Copy out the listing in full, exactly as written, but not its pictures.

• [DATASET EXCERPT]
--

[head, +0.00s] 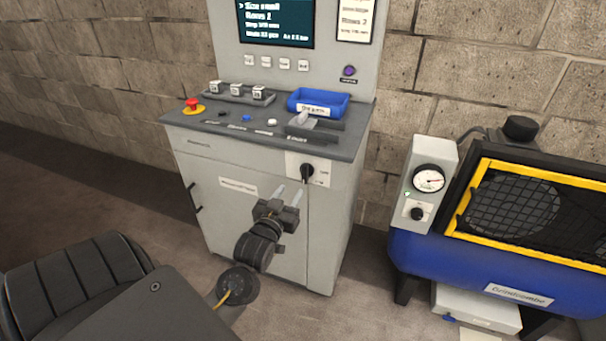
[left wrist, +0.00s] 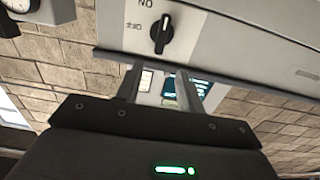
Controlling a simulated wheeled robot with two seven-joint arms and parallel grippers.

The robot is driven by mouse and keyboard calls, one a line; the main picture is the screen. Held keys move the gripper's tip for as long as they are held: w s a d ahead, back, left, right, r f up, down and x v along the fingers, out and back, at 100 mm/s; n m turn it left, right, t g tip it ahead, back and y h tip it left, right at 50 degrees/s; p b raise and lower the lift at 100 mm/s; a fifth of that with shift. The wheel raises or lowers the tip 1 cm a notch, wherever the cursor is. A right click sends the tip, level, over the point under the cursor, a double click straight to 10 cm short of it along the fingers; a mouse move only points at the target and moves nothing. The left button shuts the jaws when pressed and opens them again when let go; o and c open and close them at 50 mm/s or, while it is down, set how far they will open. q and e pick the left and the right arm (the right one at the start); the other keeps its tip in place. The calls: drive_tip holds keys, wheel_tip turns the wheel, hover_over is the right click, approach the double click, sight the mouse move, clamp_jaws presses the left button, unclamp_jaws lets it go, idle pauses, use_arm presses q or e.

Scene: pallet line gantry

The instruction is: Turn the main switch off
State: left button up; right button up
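The main switch (head: 307,172) is a black rotary knob on a white plate at the upper right of the grey cabinet front. In the left wrist view, which is upside down, the knob (left wrist: 161,33) stands roughly upright in the picture. Its pale mark lies at the end towards the ON lettering; a second label beside it is hard to read. My left gripper (head: 288,193) is just below and left of the switch in the head view. Its two fingers are apart with nothing between them, and they also show in the left wrist view (left wrist: 158,88). My right gripper is out of view.
The grey console (head: 240,215) has an overhanging top with a red emergency button (head: 193,105), a blue tray (head: 318,102) and small buttons. A blue machine (head: 430,262) with a yellow-edged guard and a gauge box (head: 428,184) stands right. Bare floor lies between them.

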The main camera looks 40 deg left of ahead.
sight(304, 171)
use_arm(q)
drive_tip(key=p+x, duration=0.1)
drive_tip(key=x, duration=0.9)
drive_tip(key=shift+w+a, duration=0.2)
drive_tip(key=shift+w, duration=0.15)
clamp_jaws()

--

• [FINISHED ANSWER]
[head, +0.00s] 
[left wrist, +0.00s] 
Controlling a simulated wheeled robot with two seven-joint arms and parallel grippers.

The robot is driven by mouse and keyboard calls, one a line; the main picture is the screen. Held keys move the gripper's tip for as long as they are held: w s a d ahead, back, left, right, r f up, down and x v along the fingers, out and back, at 100 mm/s; n m turn it left, right, t g tip it ahead, back and y h tip it left, right at 50 degrees/s; p b raise and lower the lift at 100 mm/s; a fifth of that with shift. The wheel raises or lowers the tip 1 cm a notch, wherever the cursor is. A right click sends the tip, level, over the point under the cursor, a double click straight to 10 cm short of it along the fingers; a mouse move only points at the target and moves nothing. The left button shuts the jaws when pressed and opens them again when let go; o and c open and close them at 50 mm/s or, while it is down, set how far they will open. q and e pick the left and the right arm (the right one at the start); the other keeps its tip in place. The calls: drive_tip holds keys, wheel_tip turns the wheel, hover_over is the right click, approach the double click, sight the mouse move, clamp_jaws presses the left button, unclamp_jaws lets it go, idle pauses, use_arm presses q or e.

Scene: pallet line gantry

The instruction is: Turn the main switch off
State: left button up; right button up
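The main switch (head: 307,172) is a black rotary knob on a white plate at the upper right of the grey cabinet front. In the left wrist view, which is upside down, the knob (left wrist: 161,33) stands roughly upright in the picture. Its pale mark lies at the end towards the ON lettering; a second label beside it is hard to read. My left gripper (head: 288,193) is just below and left of the switch in the head view. Its two fingers are apart with nothing between them, and they also show in the left wrist view (left wrist: 158,88). My right gripper is out of view.
The grey console (head: 240,215) has an overhanging top with a red emergency button (head: 193,105), a blue tray (head: 318,102) and small buttons. A blue machine (head: 430,262) with a yellow-edged guard and a gauge box (head: 428,184) stands right. Bare floor lies between them.

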The main camera looks 40 deg left of ahead.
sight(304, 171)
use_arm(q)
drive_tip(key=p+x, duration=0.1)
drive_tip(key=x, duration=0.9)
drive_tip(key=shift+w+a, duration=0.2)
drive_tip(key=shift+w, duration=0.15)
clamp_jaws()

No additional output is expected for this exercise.